Surrogacy inquiry gets under way

Surrogacy inquiry gets under way

The long awaited Federal Parliamentary surrogacy inquiry gets under way today, with reports saying that Chief Judge John Pascoe of the Federal Circuit Court of Australia will give evidence.

His Honour is about to travel overseas, to be Australia’s representative in a working group at The Hague, to work out what is required for a likely convention to do with the international recognition of parent/child relationships, including international surrogacy arrangements.

Submissions to the Parliamentary Inquiry close today week, 11 February.

I will be making a submission. In line with Parliamentary privilege, unfortunately I cannot  post my submission on my blog until it has been published by the Parliament.

However, it is obvious that something has to give. We simply cannot keep continuing like Canute trying to hold back the tide and pretend that Australians don’t go overseas in droves for surrogacy- despite laws in several States making it an offence to do so.

What I see needs to occur is quite simple:

  • enable the payment of surrogates and donors here, subject to a cap, so as to avoid exploitation
  • have a national model, with consistent laws, so that there is a seamless national approach
  • have a cascading approach for those going overseas- both before they go and after they come back.

The simple steps of having a national approach will greatly decrease demand for those wanting to undertake surrogacy overseas.

There will always be some intended parents who will nevertheless want to go overseas.

The cascading approach- for those who would still want to go overseas

Any regulation of those who go overseas is with the limitation of what happens before any Hague Convention comes into effect, or concerning those countries that do not sign up.

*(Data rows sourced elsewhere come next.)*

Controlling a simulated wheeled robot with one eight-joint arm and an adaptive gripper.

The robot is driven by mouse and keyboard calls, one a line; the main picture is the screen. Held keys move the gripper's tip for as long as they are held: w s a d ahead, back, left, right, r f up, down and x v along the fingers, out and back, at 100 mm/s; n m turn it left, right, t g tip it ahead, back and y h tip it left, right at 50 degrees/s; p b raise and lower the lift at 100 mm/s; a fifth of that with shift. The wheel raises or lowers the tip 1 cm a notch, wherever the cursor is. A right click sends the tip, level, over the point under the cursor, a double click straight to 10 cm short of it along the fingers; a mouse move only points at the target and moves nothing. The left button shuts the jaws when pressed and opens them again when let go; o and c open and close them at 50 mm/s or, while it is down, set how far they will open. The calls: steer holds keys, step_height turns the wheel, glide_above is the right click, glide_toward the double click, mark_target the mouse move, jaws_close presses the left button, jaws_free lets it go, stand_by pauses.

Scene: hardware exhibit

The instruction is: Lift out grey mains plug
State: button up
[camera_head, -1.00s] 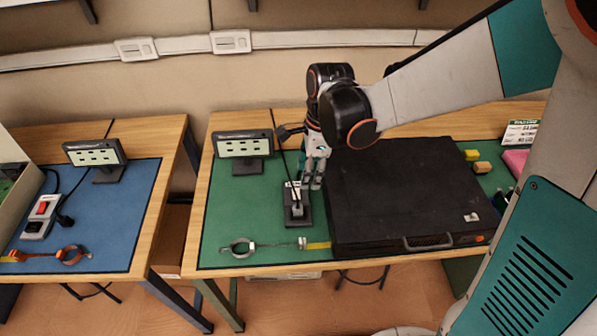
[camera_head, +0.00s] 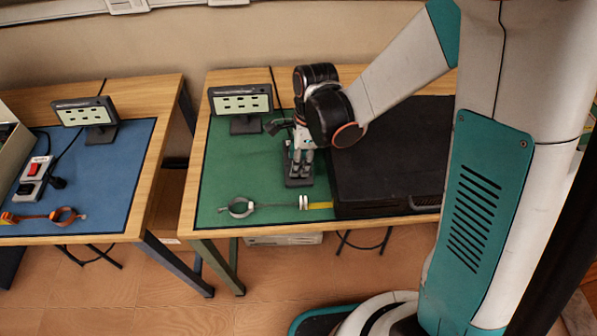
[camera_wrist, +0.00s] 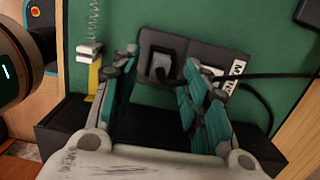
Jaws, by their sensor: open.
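A dark socket block (camera_wrist: 205,58) lies on the green mat and shows in the wrist view with a dark grey plug (camera_wrist: 163,66) seated in a pale-edged socket. A black cord runs right from it. My gripper (camera_wrist: 158,70) is open, with one finger on each side of the plug; I cannot tell whether either touches it. In the head view my gripper (camera_head: 300,166) points down over the socket block (camera_head: 299,182), hiding the plug and most of the block.
A large black case (camera_head: 385,165) stands close on the right of the block. A display stand (camera_head: 241,101) is behind left, and a ring-shaped clamp (camera_head: 240,207) lies in front. A blue-matted table (camera_head: 110,190) at left holds a power strip (camera_head: 34,176) with a red switch.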

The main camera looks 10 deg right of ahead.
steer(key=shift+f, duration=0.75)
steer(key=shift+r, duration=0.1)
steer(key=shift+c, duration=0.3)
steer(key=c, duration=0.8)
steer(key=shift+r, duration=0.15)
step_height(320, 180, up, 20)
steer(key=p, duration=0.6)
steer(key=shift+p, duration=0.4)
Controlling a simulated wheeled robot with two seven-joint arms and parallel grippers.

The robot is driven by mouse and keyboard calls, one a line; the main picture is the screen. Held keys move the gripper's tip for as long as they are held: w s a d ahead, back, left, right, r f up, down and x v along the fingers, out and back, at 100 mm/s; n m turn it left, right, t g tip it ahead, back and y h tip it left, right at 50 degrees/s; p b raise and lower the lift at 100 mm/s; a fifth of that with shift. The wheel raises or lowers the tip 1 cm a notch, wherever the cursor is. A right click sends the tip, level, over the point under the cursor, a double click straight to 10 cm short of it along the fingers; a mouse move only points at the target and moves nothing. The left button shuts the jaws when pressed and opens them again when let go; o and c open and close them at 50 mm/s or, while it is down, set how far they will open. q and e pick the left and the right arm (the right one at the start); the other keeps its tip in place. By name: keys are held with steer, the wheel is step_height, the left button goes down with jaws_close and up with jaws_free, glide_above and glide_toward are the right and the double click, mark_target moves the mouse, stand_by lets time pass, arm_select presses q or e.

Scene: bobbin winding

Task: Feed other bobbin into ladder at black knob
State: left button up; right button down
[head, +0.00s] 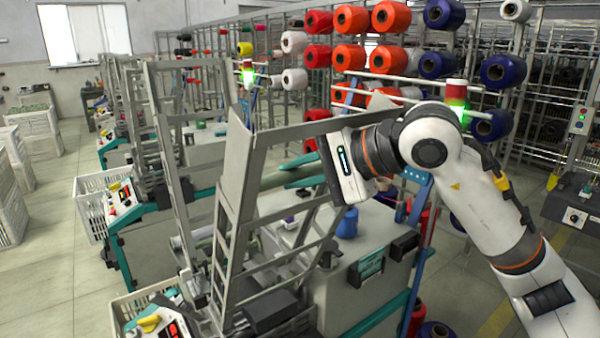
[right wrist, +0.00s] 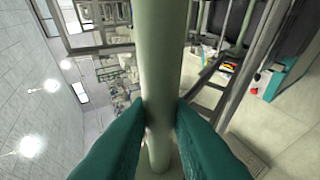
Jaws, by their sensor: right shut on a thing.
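My right gripper (head: 284,177) reaches in from the right in the head view, above the near machine. In the right wrist view its teal fingers (right wrist: 161,108) are shut on a pale green, tube-like bobbin (right wrist: 160,50). A grey metal ladder (head: 233,165) with rails and rungs rises from the near machine, left of the gripper. A dark knob-like part (head: 327,257) shows on the machine below the gripper; I cannot tell for sure that it is the black knob. My left gripper is not in view.
Similar machines with ladder frames (head: 165,135) stand behind on the left. A rack of red, orange and blue yarn cones (head: 390,17) fills the back. A red and green signal light (head: 456,92) stands close behind my right arm. White crates (head: 105,205) stand on the left.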

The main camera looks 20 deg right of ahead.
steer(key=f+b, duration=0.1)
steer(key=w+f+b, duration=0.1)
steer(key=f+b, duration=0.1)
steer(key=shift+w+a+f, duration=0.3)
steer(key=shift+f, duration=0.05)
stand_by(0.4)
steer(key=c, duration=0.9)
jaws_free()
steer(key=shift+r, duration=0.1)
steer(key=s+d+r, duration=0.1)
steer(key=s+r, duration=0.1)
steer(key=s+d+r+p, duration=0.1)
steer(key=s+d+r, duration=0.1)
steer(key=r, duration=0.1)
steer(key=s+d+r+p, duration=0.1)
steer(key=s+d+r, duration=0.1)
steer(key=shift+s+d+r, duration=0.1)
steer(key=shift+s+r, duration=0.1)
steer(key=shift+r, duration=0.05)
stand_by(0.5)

Most of us have great confidence that surrogates, donors, intended parents and above all, the children,. are not exploited in some countries, such as New Zealand, US, Canada and the UK. For those who wish to undertake surrogacy in these places, there should not be any barriers for those who wish to bring their babies back to Australia- provided that citizenship issues have been dealt with, there should be automatic recognition of the parent-child relationship.

For those who don’t go to those countries, to undertake surrogacy overseas would be a  two stage process:

  • before they go- get approval from a court here. It would be assumed that for the purposes of any guidelines that commercial surrogacy would be appropriate. The purpose of approval would be to ensure that everything was above board, and in particular that it is clear that there is a need for surrogacy, no exploitation of the surrogate or donor, and that the child will have the opportunity of knowing who his or her donor might be- after the child turns 18.
  • then either get a court order from the overseas country; OR
  • get get a court order from a court here.

It is not a requirement currently as a matter of law to tell the Department of Immigration and Border Protection  that a child was conceived via surrogacy. It ought to be.

For Australian expatriates who undertake surrogacy overseas, then the same basic rules apply, except not requiring them to get court approval here first.